Copy every line that contains the string "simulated" from the entries below.

'''

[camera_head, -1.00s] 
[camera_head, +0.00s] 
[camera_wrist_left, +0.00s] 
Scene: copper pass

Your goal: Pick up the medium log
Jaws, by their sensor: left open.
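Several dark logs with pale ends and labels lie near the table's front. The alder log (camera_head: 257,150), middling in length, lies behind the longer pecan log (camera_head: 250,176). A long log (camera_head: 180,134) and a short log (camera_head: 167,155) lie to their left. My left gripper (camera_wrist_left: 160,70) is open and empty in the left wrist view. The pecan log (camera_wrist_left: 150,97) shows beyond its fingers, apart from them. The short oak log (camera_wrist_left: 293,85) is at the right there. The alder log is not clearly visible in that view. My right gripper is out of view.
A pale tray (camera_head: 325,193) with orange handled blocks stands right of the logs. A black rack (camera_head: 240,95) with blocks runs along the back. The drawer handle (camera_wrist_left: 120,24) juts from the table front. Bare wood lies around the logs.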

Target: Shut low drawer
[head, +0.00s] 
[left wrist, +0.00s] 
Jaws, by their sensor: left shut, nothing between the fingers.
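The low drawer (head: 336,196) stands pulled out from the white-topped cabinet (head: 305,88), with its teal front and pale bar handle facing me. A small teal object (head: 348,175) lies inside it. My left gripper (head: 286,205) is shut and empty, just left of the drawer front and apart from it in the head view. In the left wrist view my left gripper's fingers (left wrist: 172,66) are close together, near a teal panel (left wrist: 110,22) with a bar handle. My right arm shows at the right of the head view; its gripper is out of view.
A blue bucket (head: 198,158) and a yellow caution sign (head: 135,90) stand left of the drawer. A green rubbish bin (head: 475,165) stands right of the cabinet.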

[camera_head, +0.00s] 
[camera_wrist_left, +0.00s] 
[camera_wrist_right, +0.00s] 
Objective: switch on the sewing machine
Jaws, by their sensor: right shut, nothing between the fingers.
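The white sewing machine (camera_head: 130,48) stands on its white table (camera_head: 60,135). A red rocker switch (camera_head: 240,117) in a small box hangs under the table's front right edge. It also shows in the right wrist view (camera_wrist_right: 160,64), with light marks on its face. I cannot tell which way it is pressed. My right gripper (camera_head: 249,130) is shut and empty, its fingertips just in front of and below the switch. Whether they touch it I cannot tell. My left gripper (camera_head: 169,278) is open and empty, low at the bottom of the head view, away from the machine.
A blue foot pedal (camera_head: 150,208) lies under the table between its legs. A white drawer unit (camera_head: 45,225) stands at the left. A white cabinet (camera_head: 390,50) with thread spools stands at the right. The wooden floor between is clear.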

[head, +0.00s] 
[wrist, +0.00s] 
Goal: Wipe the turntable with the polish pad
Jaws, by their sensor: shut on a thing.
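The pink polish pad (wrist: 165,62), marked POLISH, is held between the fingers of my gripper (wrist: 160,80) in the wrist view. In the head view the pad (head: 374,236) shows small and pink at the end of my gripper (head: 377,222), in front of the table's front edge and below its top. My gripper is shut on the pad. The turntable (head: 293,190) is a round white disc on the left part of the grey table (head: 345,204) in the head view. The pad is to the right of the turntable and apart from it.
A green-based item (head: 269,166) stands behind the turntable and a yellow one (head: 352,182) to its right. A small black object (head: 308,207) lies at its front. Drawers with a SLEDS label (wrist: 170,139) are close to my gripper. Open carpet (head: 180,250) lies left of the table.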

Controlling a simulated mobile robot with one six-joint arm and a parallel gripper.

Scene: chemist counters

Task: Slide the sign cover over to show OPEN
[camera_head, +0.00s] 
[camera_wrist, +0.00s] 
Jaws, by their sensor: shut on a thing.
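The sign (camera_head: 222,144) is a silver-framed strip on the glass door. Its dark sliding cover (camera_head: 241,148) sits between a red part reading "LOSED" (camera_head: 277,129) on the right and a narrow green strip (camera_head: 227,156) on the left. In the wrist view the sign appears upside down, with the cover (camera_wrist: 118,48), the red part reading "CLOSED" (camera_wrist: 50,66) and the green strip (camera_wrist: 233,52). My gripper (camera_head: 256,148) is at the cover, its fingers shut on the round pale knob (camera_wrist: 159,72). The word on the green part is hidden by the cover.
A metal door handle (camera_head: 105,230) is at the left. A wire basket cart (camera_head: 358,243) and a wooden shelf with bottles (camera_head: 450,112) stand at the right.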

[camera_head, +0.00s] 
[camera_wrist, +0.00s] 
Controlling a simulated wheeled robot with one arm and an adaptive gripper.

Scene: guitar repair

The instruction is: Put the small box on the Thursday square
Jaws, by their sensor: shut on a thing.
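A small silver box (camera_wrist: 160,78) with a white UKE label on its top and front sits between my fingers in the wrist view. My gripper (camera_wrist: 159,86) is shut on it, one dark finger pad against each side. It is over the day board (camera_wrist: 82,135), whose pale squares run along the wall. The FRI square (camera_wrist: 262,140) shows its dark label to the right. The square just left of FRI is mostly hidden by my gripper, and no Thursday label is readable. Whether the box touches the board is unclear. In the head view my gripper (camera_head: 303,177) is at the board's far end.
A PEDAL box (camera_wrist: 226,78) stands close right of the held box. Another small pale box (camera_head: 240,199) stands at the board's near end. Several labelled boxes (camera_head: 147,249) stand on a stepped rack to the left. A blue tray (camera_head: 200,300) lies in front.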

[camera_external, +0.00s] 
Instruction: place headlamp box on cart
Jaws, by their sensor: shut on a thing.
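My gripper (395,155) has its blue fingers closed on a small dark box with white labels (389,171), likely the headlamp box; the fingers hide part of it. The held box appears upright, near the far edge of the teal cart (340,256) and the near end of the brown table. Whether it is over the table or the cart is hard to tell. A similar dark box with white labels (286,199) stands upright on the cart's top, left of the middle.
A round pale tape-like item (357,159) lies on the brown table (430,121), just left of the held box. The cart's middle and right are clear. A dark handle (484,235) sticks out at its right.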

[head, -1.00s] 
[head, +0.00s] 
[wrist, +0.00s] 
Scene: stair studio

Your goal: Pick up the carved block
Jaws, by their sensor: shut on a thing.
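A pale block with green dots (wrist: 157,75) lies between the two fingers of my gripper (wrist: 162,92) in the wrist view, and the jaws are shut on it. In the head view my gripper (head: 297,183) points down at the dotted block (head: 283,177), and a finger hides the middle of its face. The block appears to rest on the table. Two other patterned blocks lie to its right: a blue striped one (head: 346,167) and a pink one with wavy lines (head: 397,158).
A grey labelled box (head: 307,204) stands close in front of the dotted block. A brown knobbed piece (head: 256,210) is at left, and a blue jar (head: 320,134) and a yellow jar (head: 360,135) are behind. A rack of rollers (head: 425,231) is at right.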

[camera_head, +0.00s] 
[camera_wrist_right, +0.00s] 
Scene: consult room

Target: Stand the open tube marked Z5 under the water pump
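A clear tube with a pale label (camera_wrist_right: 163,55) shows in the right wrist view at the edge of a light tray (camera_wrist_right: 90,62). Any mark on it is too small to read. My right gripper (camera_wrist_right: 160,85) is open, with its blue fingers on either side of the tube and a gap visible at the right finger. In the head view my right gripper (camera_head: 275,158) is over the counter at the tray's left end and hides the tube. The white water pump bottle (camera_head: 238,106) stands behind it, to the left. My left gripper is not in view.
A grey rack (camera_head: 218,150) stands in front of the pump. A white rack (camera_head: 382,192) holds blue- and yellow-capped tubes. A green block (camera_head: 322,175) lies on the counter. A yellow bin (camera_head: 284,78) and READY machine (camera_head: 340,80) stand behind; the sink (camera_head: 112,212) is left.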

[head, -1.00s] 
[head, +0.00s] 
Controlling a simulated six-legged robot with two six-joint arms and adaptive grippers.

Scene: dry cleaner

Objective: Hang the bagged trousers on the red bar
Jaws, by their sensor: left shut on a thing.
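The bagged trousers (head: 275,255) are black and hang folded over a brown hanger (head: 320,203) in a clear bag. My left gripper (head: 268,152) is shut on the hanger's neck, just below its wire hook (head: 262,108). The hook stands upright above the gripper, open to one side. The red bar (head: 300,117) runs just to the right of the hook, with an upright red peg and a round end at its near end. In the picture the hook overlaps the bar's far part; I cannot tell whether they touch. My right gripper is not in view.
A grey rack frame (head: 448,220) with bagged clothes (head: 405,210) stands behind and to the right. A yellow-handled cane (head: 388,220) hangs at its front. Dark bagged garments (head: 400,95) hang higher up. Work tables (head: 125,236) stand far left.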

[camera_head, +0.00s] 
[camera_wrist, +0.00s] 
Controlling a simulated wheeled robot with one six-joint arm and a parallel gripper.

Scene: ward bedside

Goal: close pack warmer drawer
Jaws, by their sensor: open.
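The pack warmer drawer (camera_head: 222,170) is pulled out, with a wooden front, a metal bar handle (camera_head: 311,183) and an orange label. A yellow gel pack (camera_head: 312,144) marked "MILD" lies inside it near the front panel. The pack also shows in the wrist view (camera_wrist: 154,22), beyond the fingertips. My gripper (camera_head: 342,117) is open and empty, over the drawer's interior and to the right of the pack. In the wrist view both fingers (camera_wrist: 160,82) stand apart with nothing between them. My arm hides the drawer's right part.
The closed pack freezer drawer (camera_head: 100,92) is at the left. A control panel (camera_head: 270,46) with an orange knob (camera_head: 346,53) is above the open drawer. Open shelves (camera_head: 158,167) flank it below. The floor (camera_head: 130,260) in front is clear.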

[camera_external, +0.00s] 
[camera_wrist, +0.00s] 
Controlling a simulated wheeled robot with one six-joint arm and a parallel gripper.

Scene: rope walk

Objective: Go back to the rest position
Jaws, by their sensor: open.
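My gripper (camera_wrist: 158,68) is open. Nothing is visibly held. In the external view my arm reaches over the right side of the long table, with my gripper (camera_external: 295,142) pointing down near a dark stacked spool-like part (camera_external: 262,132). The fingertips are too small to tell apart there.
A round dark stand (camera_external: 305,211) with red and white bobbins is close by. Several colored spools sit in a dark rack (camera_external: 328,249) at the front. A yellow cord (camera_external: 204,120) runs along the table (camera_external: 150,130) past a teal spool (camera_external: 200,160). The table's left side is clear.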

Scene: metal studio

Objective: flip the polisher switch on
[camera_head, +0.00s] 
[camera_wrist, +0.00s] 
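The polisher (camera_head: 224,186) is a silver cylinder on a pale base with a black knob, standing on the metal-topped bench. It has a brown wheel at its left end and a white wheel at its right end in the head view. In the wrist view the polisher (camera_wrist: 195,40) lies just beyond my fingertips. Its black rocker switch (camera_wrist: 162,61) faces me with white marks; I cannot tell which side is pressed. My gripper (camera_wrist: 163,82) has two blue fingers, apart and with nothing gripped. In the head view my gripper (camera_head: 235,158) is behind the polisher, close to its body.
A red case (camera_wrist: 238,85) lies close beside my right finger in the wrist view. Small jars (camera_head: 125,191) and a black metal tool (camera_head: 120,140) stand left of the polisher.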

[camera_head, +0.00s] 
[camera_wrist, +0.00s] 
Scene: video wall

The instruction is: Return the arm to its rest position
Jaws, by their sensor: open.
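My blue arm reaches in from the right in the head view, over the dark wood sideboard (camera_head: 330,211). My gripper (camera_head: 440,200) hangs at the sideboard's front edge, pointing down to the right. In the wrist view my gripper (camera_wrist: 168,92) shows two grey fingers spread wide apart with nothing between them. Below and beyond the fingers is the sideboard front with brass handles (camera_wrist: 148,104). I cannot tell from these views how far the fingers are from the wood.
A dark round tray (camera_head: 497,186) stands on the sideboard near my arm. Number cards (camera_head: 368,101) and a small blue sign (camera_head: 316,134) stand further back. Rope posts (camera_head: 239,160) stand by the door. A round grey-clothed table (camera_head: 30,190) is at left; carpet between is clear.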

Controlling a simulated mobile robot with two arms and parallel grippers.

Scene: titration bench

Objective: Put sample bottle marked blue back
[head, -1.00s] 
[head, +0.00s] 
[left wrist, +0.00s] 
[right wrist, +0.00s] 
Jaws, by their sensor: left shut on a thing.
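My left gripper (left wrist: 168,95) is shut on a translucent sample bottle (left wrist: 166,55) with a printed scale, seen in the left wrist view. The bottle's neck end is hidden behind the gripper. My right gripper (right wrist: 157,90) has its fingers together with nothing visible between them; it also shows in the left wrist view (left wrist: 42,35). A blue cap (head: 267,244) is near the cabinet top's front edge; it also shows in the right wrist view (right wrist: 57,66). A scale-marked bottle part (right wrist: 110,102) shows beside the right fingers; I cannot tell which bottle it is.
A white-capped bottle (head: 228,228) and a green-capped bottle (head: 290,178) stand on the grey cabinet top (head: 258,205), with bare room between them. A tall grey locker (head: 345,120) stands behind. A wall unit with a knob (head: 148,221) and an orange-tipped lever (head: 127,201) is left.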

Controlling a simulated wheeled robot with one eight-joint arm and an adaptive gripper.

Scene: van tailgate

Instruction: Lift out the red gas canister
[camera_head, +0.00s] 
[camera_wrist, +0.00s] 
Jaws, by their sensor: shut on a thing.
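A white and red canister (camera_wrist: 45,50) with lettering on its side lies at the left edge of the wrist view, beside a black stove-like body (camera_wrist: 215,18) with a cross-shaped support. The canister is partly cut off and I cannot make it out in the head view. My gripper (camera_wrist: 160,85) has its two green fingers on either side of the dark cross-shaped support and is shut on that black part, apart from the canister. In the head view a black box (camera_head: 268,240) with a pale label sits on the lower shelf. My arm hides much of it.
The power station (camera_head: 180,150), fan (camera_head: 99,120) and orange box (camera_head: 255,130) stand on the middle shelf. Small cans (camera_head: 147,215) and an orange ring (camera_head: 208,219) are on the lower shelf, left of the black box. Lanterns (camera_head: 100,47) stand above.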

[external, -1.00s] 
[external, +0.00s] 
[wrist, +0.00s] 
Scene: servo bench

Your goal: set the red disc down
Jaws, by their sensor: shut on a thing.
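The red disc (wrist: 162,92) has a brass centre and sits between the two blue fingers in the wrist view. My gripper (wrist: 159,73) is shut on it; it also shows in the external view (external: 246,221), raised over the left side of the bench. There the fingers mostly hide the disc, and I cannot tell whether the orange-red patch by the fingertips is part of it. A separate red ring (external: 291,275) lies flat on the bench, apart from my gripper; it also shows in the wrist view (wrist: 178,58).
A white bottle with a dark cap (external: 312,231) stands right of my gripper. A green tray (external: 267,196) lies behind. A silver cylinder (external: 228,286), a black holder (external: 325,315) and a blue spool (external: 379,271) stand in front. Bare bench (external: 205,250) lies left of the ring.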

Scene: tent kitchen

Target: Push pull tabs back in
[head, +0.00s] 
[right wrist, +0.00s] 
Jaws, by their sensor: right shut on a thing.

'''

# RIGHT ANSWER
Controlling a simulated mobile robot with one six-joint arm and a parallel gripper.
Controlling a simulated wheeled robot with one arm and an adaptive gripper.
Controlling a simulated six-legged robot with two six-joint arms and adaptive grippers.
Controlling a simulated wheeled robot with one six-joint arm and a parallel gripper.
Controlling a simulated wheeled robot with one six-joint arm and a parallel gripper.
Controlling a simulated mobile robot with two arms and parallel grippers.
Controlling a simulated wheeled robot with one eight-joint arm and an adaptive gripper.

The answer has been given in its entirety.